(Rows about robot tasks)
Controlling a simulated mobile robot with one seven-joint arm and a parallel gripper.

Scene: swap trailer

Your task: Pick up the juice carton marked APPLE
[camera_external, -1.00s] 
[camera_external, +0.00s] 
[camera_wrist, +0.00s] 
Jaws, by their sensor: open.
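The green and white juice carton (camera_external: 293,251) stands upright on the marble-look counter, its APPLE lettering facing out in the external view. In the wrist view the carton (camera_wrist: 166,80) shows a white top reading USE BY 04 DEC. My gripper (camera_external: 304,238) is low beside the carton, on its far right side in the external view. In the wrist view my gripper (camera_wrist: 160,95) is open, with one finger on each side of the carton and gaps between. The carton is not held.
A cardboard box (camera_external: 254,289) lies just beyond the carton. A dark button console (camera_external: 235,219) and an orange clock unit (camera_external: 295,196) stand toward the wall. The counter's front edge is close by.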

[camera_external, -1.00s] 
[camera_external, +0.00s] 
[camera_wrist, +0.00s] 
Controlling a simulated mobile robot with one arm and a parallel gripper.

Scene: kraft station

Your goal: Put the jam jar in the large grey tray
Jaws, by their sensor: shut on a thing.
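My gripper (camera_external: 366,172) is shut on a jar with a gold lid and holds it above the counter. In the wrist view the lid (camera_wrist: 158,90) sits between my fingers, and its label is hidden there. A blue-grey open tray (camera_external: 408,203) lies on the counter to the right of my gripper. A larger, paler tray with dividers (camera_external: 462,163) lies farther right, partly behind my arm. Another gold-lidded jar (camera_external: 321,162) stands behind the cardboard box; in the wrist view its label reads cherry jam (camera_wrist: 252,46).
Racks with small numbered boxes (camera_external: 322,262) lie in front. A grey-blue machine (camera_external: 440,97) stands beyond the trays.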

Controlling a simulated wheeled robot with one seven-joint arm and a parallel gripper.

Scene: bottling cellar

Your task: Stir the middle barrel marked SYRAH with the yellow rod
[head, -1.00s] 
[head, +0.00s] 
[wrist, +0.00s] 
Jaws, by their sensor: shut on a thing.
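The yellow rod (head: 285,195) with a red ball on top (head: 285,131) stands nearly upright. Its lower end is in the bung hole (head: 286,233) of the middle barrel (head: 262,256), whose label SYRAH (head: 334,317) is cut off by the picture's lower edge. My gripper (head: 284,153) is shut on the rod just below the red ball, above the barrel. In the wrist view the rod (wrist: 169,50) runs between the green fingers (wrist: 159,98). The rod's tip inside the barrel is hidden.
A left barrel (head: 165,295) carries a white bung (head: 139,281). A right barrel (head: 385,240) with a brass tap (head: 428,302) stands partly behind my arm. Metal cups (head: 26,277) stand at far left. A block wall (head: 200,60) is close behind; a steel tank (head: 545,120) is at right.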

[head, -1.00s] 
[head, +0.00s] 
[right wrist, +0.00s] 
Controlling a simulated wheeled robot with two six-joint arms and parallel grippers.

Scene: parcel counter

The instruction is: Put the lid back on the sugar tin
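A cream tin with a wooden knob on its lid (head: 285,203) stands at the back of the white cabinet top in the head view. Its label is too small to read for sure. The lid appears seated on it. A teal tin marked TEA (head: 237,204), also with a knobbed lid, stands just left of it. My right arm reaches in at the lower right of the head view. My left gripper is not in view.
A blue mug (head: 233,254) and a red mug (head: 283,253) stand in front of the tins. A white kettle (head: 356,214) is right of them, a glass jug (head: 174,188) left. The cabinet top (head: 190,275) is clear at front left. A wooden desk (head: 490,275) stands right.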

---

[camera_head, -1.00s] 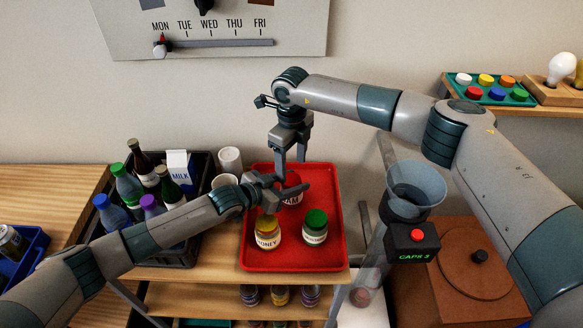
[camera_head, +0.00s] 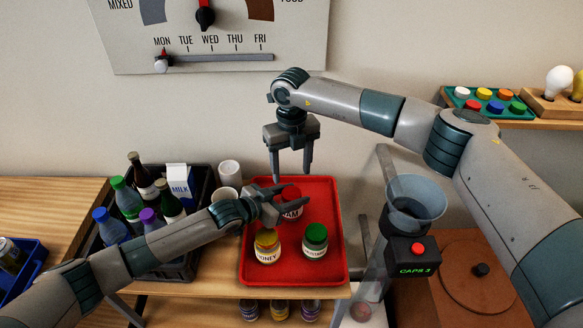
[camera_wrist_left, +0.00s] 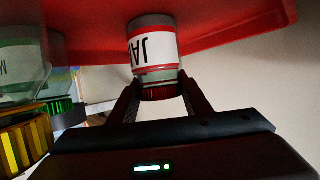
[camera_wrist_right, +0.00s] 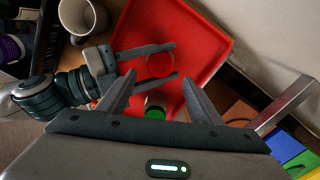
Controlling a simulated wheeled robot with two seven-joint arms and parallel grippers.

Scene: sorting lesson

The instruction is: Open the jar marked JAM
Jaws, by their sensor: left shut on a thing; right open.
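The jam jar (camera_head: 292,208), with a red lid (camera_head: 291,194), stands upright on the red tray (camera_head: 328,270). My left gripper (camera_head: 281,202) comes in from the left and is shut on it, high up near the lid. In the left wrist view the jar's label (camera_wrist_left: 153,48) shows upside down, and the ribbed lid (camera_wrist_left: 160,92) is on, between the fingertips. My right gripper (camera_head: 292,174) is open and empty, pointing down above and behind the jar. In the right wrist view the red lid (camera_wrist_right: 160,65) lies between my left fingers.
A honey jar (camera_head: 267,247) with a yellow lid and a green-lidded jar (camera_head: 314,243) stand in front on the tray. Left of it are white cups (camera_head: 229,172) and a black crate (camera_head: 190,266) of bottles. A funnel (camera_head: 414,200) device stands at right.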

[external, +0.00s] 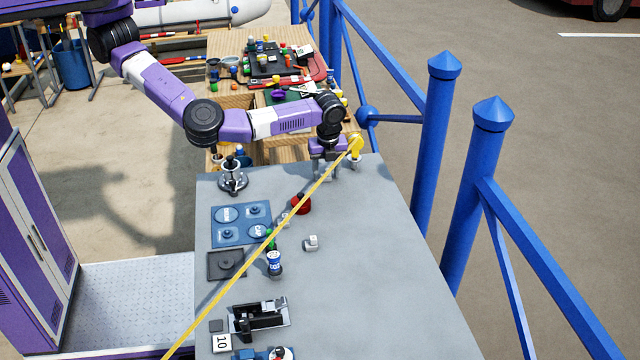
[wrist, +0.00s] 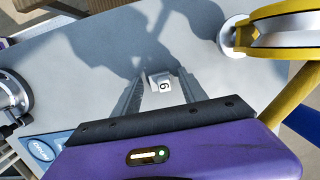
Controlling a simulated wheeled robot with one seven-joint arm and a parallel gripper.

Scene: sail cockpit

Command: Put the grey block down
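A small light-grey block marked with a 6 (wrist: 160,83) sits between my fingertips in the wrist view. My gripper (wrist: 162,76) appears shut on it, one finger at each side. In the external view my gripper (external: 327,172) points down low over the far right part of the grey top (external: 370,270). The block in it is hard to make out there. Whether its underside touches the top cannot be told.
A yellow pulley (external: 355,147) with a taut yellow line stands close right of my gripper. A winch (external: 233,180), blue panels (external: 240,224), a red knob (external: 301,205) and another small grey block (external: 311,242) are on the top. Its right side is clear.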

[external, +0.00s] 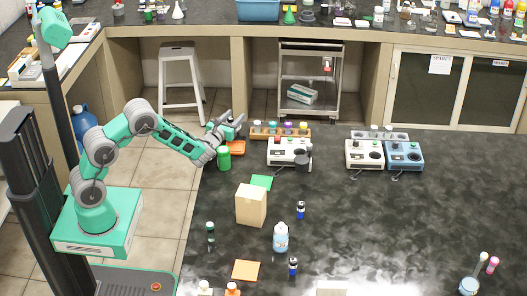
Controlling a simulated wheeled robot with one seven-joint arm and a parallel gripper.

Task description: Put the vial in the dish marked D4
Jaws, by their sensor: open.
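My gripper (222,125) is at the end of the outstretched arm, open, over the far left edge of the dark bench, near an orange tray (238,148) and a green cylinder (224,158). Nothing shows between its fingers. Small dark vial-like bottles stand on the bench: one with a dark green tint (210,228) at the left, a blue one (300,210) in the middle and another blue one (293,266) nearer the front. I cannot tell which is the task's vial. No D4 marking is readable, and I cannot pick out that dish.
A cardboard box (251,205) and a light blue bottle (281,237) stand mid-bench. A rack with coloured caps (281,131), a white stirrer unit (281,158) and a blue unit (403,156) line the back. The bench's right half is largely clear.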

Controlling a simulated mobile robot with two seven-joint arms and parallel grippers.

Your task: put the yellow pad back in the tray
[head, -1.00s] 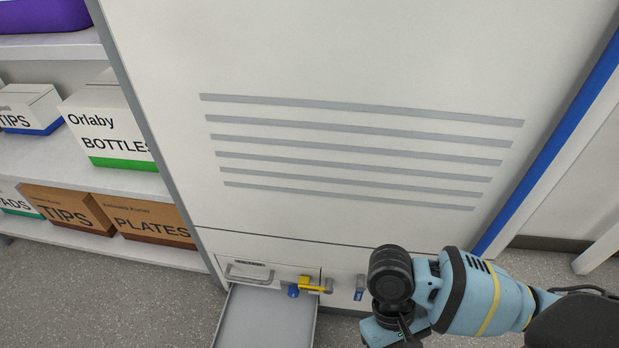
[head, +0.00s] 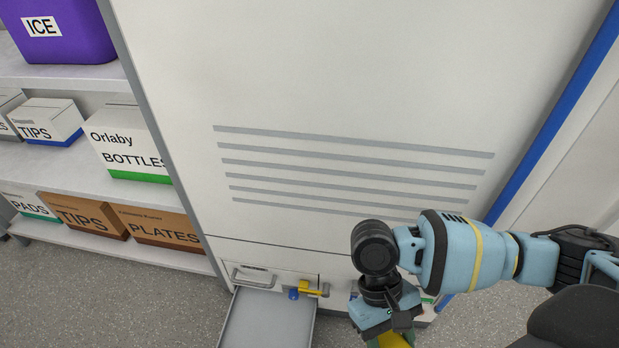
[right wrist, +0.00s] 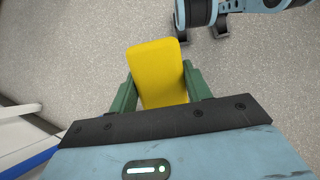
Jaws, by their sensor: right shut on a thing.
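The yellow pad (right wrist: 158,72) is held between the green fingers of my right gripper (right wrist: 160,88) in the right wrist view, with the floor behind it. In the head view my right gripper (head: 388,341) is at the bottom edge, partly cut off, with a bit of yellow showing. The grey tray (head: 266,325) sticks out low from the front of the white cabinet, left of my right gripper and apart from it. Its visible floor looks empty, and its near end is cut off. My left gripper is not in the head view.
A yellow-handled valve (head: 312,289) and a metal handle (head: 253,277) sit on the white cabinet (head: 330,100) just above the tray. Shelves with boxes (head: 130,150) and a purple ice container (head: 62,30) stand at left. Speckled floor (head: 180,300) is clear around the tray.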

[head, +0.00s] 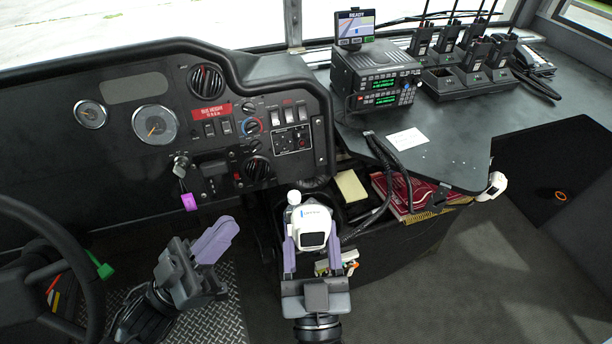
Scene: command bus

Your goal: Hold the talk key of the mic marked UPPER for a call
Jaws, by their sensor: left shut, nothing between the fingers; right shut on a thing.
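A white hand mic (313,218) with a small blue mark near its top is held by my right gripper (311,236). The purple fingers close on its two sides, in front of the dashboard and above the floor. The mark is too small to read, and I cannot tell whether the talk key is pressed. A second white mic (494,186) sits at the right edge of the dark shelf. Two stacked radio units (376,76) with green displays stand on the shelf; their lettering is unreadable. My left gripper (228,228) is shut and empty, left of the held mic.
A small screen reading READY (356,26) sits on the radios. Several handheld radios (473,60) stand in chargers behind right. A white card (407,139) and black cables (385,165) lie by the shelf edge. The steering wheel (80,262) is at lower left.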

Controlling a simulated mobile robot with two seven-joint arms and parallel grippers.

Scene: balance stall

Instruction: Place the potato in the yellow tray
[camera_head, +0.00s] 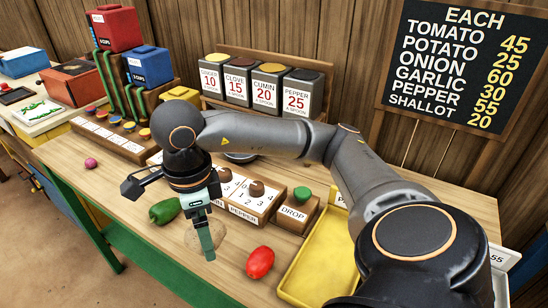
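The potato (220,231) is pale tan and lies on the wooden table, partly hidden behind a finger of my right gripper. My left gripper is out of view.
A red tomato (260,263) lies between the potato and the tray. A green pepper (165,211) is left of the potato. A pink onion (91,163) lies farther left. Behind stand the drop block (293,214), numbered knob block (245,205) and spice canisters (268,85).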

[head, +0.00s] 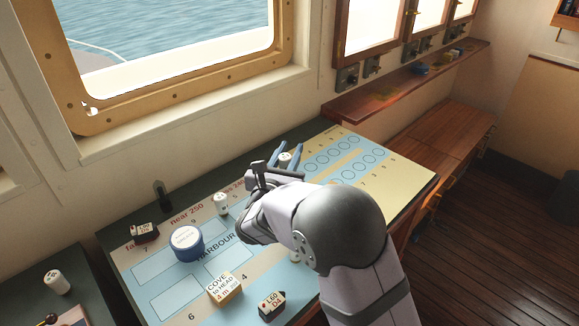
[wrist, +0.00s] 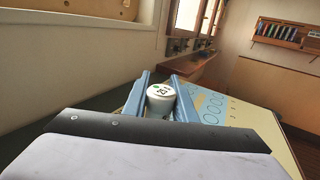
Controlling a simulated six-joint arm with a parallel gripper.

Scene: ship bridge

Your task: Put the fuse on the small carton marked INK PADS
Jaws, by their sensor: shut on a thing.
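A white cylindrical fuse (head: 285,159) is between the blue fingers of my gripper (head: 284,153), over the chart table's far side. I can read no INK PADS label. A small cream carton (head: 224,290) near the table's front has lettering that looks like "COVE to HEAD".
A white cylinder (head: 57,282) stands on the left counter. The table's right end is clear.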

WHAT THE EXERCISE ASKS:
Collect the lines of the records that include the string "Your".

RESPONSE:
Your task: Pick up the juice carton marked APPLE
Your goal: Put the jam jar in the large grey tray
Your task: Stir the middle barrel marked SYRAH with the yellow rod
Your task: put the yellow pad back in the tray
Your goal: Hold the talk key of the mic marked UPPER for a call
Your task: Put the fuse on the small carton marked INK PADS

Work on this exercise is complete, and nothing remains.